Swift as they are, these transition montages serve as Ozu-esque interludes, moments of relief and reflection, a counterpoint in their airiness to what is otherwise a film of interiors, of words and content. Then again, if you were to pull them out of the movie and run just the transitions end to end, wouldn’t it make for an entrancing waltz around the Five Boroughs? And wouldn’t it also speak eloquently of the social and economic disparities—and diversities—to be found in the city?
Wiseman is 87 now. It may be a little presumptuous to suggest he’s reaching for a summation, but it is sure that he’s only making the films he wants to. Over the last decade, those projects have taken him to Paris (twice) for La danse (2009) and Crazy Horse (2011), to London for National Gallery (2014), to Berkeley and to Austin, Texas (for At Berkeley  and Boxing Gym  respectively), and twice now to New York City (his previous film was 2015’s In Jackson Heights). It’s a cosmopolitan itinerary, and taken together these expansive and enjoyable late Wisemans are a far cry from the punishing confines of his first film, 50 years young in 2017, Titicut Follies, even if his methods remain similar. There is an apparent shift of emphasis away from social subjects and towards aesthetics and culture, though Wiseman would no doubt be quick to reply you can’t separate the two. Indeed, that is one of the themes of Ex Libris: how does Andrew Carnegie’s mission to bring knowledge to the masses hold up in the 21st century? Or to put it another way: is the library an anachronism in the internet age?
In fact, the New York Public Library has been at the vanguard of integrating e-books into the public lending system, and judging by the meetings we see here, the administrators are as focused on digital access as they are on books. “Three million New Yorkers don’t have broadband internet connectivity,” says Tony Marx, the Library’s president and CEO. “You can have all the content in the world but if you don’t have connection to it, it does you no good.” In response, the Library partnered with New York City to “loan” wi-fi itself, enabling hotspot access within the home for those families who can’t afford it.
Similarly, the Library has easily assimilated digital literacy as a natural adjunct to its traditional education programs, a service that is likely to remain in plentiful demand. Wiseman shows us people poring over books, to be sure, but also working on laptops and tablets, consulting smart phones and examining microfiches; adults nervously negotiating downloads; kids eagerly learning how to code. He shows career fairs, teen outreach projects, early learning classes, seniors in a dance class, book clubs, and civics lectures.

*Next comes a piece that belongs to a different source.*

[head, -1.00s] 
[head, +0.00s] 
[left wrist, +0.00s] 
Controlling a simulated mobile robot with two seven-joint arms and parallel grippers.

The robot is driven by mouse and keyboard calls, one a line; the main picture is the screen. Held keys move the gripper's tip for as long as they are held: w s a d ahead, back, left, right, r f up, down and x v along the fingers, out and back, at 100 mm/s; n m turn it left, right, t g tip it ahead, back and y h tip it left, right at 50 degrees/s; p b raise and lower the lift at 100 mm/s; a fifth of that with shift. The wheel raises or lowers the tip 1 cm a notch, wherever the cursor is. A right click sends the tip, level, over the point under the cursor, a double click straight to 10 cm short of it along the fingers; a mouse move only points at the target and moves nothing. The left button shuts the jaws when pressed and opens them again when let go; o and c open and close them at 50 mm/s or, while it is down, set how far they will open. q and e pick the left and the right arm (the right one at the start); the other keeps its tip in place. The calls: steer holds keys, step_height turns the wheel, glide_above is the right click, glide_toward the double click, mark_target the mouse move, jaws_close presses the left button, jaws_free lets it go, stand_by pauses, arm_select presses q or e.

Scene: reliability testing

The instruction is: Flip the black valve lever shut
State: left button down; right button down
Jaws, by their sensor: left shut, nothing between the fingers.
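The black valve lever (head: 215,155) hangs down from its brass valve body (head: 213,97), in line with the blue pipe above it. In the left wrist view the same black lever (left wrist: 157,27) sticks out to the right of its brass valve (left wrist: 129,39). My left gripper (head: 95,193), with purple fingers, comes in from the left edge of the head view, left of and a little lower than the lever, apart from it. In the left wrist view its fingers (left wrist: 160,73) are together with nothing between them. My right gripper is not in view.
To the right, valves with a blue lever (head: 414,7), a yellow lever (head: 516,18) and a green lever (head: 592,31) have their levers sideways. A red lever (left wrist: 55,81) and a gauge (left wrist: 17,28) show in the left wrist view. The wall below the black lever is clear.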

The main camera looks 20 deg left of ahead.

Art students are introduced to the Library’s Picture Collection, a repository that has served and inspired New Yorker artists from Diego Rivera to Andy Warhol for nearly a century now.
But this, too, is only a fraction of what Wiseman finds. The modern library is also an arts hub, a platform for writer talks and panels, for poetry readings and recitals, an exhibition space for artists, a recording studio for audio books, an archive for academics and journalists, and a forum for all and sundry. Like La danse and the other recent films, Ex Libris affords the audience quite considerable spectacle: the pleasures of performance (the Double Entendre quartet, for example, pianist Carolyn Enger, and the poet Miles Hodges); celebrity appearances (snippets of on-stage interviews with Patti Smith and Elvis Costello); and stimulating discourse with thinkers like Richard Dawkins and Yusef Komunyakaa and Edmund de Waal. We get snippets from Love in the Time of Cholera, the Declaration of Independence twice over (angrily, and as an entreaty, both in sign language), a soupçon of Nabokovian erotica…it’s almost intelligentsia porn, except that these trimmings are interspersed with behind-the-scenes budgetary meetings, strategic planning sessions, and the hands-on work of filling shelves, filing records, and answering the phones (“The Gutenberg Bible is temporarily unavailable for viewing”).

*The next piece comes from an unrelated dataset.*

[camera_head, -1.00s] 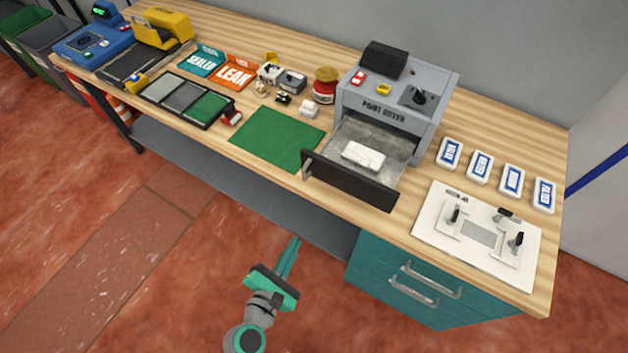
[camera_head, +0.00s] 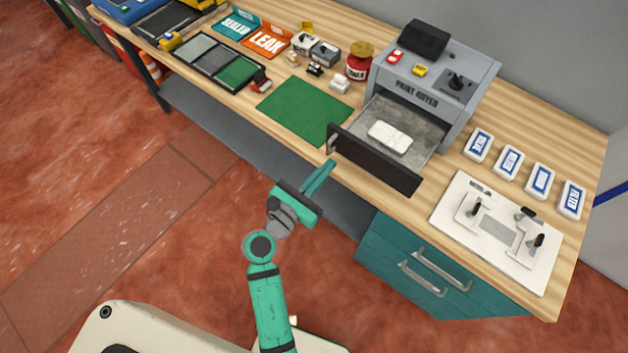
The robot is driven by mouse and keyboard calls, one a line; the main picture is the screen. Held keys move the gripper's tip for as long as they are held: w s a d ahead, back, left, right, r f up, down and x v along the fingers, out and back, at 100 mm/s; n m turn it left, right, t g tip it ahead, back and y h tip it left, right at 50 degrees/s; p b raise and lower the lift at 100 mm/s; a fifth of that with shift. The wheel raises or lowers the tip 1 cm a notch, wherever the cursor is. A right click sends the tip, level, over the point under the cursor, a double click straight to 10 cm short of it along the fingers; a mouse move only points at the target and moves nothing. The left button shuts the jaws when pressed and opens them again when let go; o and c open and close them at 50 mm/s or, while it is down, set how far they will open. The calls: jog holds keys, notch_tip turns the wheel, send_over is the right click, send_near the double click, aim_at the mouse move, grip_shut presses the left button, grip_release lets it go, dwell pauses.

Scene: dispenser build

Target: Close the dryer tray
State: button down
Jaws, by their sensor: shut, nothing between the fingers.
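The grey paint dryer (camera_head: 425,88) stands at the back right of the wooden bench. Its tray (camera_head: 420,136) is pulled out toward the front, and a white block (camera_head: 390,136) lies on it. The tray's dark front panel (camera_head: 373,160) faces the bench's front edge; a light handle shows near its left end. My gripper (camera_head: 326,168) is shut and empty. Its fingertips appear close to the lower left end of the panel; I cannot tell whether they touch it.
A green mat (camera_head: 304,110) lies left of the tray. A red jar (camera_head: 359,63) stands beside the dryer. Several blue-and-white boxes (camera_head: 509,159) and a white fixture plate (camera_head: 497,232) are to the right. A teal drawer unit (camera_head: 420,272) is below the bench.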

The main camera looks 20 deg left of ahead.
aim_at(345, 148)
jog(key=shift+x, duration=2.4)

It’s a broad tapestry by design. If the film’s branch-hopping seems to present the city in microcosm, the NYPL could also stand as a summation of 2,000-plus years of Greco-Roman civilization, the culmination of human thought to this point. Indeed, Richard Dawkins puts that idea on the table in the very first scene: “We are privileged,” he says, “to live after Einstein, after Darwin, after Newton, with brains big enough to comprehend [our own complexity].” Does Wiseman see a parallel with Dawkins when he identifies himself as “a lover of truth?” Probably. “Truth” is a word that crops up again and again over the course of the film. So too “poetry,” often in close proximity: “Science is the poetry of reality,” says Dawkins. “I wanted to write about the truth of our real time,” echoes Patti Smith. “And the truth of our time includes poetry and dreams…”
It’s very clear from his recent films that Wiseman cherishes art (even pugilism becomes a form of choreography in Boxing Gym). And if his work has concentrated on systems, networks, and process over individualism and psychology, there remains a strong current of humanism in his cinema, which has always been pluralistic and progressive to its core. Asked to what extent he considers his poetry political, Yusuf Komunyakaa talks about how the architecture of the work is inherently so. And that’s true for Wiseman too. The administrators at the New York Public Library espouse an old-fashioned liberalism, the idea that education is the key to overcoming inequality. Wiseman may admire the marble Victoriana of the Schwarzman Building, but he is not blind to the patrician legacy inherited by the overwhelmingly white board of directors (he cuts, wittily, from the board’s annual photo shoot to Hispanic teenagers taking selfies on the steps outside).
Race and the African-American experience is another critical thread running right through the movie. In one lengthy author talk, Ta-Nihisi Coates argues that Islamic voices espousing emancipation for the slaves were written out of history just as surely as white colonial governments’ implication in the slave trade has been downplayed. (There is also an admirably lucid explanation of the relationship between slavery, capitalism, Abraham Lincoln, and Karl Marx from an unnamed library staffer.) The film’s penultimate scenes are set in the Harlem Rivers branch, and touch on how a recent McGraw-Hill textbook blandly erased slavery from the topic of immigration by referring to African-American “workers” instead. Books still matter, and words too.
But Wiseman gives the last word to the artist Edmund de Waal, citing Primo Levi: “Method is interesting,” he says. “The value of looking and thinking about how an object comes into being as an idea…The manner of what we make defines us.” By these measures, the subtle and authoritative Ex Libris stands as the most diligent and the most cogent political film of the year.